--- Begin Information shown ---

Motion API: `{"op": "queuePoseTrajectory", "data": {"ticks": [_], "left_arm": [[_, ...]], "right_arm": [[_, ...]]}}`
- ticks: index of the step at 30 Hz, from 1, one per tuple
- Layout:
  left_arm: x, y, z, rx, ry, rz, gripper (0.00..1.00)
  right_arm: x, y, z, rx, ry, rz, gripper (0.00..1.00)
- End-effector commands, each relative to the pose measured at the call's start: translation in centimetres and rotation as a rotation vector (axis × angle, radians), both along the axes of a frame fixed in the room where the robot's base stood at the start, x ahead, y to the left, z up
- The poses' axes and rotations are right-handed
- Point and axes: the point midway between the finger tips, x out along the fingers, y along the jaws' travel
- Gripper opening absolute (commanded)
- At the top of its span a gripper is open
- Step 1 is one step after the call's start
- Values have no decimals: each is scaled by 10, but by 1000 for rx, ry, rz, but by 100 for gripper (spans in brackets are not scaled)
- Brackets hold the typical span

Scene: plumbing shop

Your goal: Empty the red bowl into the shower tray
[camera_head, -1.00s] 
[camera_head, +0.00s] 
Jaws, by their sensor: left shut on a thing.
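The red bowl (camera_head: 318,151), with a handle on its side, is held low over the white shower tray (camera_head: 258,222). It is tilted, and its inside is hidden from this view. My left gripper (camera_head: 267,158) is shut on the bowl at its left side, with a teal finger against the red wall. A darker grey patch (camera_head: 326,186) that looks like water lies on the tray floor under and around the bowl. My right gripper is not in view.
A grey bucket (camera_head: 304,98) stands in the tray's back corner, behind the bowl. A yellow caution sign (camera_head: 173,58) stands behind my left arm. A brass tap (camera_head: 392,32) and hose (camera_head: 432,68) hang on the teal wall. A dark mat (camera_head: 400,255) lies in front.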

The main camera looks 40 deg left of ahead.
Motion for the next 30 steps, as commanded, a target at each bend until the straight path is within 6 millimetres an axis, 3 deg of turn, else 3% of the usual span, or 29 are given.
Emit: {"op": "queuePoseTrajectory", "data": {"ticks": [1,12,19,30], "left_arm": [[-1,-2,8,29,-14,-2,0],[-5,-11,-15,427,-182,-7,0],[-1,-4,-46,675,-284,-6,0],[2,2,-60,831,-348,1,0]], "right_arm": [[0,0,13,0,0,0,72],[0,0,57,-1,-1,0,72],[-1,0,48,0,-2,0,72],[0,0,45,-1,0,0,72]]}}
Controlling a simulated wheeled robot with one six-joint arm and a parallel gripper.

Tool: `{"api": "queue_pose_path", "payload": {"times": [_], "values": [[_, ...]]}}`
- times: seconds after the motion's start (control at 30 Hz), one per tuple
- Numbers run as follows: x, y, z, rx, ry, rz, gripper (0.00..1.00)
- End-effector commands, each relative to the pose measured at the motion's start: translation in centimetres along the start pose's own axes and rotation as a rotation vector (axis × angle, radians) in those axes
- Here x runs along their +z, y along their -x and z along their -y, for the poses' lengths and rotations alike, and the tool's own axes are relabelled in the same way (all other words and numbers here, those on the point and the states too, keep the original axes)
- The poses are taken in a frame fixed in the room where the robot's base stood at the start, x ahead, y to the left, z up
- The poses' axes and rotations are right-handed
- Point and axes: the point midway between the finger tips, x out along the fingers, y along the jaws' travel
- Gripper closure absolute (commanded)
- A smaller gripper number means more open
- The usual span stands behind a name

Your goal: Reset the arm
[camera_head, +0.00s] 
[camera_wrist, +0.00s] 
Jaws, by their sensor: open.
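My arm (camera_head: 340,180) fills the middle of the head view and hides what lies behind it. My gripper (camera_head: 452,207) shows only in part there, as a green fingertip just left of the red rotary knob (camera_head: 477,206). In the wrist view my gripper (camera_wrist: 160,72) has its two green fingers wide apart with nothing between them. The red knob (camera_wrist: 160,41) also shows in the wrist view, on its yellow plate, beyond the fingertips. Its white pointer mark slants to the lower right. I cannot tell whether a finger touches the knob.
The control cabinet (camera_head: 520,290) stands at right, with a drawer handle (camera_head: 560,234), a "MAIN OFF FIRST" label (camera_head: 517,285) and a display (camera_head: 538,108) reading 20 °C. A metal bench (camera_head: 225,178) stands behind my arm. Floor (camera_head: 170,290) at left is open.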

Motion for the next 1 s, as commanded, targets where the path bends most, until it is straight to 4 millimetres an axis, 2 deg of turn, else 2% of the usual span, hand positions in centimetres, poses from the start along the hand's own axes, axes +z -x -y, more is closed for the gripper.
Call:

--- End Information shown ---

What you are asked to do → Copy every line of the material, please, keeping it exactly the same.

Answer to the exercise →
Motion API: `{"op": "queuePoseTrajectory", "data": {"ticks": [_], "left_arm": [[_, ...]], "right_arm": [[_, ...]]}}`
- ticks: index of the step at 30 Hz, from 1, one per tuple
- Layout:
  left_arm: x, y, z, rx, ry, rz, gripper (0.00..1.00)
  right_arm: x, y, z, rx, ry, rz, gripper (0.00..1.00)
- End-effector commands, each relative to the pose measured at the call's start: translation in centimetres and rotation as a rotation vector (axis × angle, radians), both along the axes of a frame fixed in the room where the robot's base stood at the start, x ahead, y to the left, z up
- The poses' axes and rotations are right-handed
- Point and axes: the point midway between the finger tips, x out along the fingers, y along the jaws' travel
- Gripper opening absolute (commanded)
- At the top of its span a gripper is open
- Step 1 is one step after the call's start
- Values have no decimals: each is scaled by 10, but by 1000 for rx, ry, rz, but by 100 for gripper (spans in brackets are not scaled)
- Brackets hold the typical span

Scene: plumbing shop

Your goal: Empty the red bowl into the shower tray
[camera_head, -1.00s] 
[camera_head, +0.00s] 
Jaws, by their sensor: left shut on a thing.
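The red bowl (camera_head: 318,151), with a handle on its side, is held low over the white shower tray (camera_head: 258,222). It is tilted, and its inside is hidden from this view. My left gripper (camera_head: 267,158) is shut on the bowl at its left side, with a teal finger against the red wall. A darker grey patch (camera_head: 326,186) that looks like water lies on the tray floor under and around the bowl. My right gripper is not in view.
A grey bucket (camera_head: 304,98) stands in the tray's back corner, behind the bowl. A yellow caution sign (camera_head: 173,58) stands behind my left arm. A brass tap (camera_head: 392,32) and hose (camera_head: 432,68) hang on the teal wall. A dark mat (camera_head: 400,255) lies in front.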

The main camera looks 40 deg left of ahead.
Motion for the next 30 steps, as commanded, a target at each bend until the straight path is within 6 millimetres an axis, 3 deg of turn, else 3% of the usual span, or 29 are given.
Emit: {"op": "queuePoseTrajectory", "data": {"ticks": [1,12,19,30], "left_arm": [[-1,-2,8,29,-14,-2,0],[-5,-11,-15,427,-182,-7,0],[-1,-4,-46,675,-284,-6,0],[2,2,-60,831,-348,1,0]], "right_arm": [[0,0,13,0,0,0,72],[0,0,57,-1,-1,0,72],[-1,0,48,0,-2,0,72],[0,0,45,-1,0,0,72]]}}
Controlling a simulated wheeled robot with one six-joint arm and a parallel gripper.

Tool: `{"api": "queue_pose_path", "payload": {"times": [_], "values": [[_, ...]]}}`
- times: seconds after the motion's start (control at 30 Hz), one per tuple
- Numbers run as follows: x, y, z, rx, ry, rz, gripper (0.00..1.00)
- End-effector commands, each relative to the pose measured at the motion's start: translation in centimetres along the start pose's own axes and rotation as a rotation vector (axis × angle, radians) in those axes
- Here x runs along their +z, y along their -x and z along their -y, for the poses' lengths and rotations alike, and the tool's own axes are relabelled in the same way (all other words and numbers here, those on the point and the states too, keep the original axes)
- The poses are taken in a frame fixed in the room where the robot's base stood at the start, x ahead, y to the left, z up
- The poses' axes and rotations are right-handed
- Point and axes: the point midway between the finger tips, x out along the fingers, y along the jaws' travel
- Gripper closure absolute (commanded)
- A smaller gripper number means more open
- The usual span stands behind a name

Your goal: Reset the arm
[camera_head, +0.00s] 
[camera_wrist, +0.00s] 
Jaws, by their sensor: open.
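My arm (camera_head: 340,180) fills the middle of the head view and hides what lies behind it. My gripper (camera_head: 452,207) shows only in part there, as a green fingertip just left of the red rotary knob (camera_head: 477,206). In the wrist view my gripper (camera_wrist: 160,72) has its two green fingers wide apart with nothing between them. The red knob (camera_wrist: 160,41) also shows in the wrist view, on its yellow plate, beyond the fingertips. Its white pointer mark slants to the lower right. I cannot tell whether a finger touches the knob.
The control cabinet (camera_head: 520,290) stands at right, with a drawer handle (camera_head: 560,234), a "MAIN OFF FIRST" label (camera_head: 517,285) and a display (camera_head: 538,108) reading 20 °C. A metal bench (camera_head: 225,178) stands behind my arm. Floor (camera_head: 170,290) at left is open.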

Motion for the next 1 s, as commanded, targets where the path bends most, until it is straight to 4 millimetres an axis, 2 deg of turn, else 2% of the usual span, hand positions in centimetres, poses from the start along the hand's own axes, axes +z -x -y, more is closed for the gripper.
Call:

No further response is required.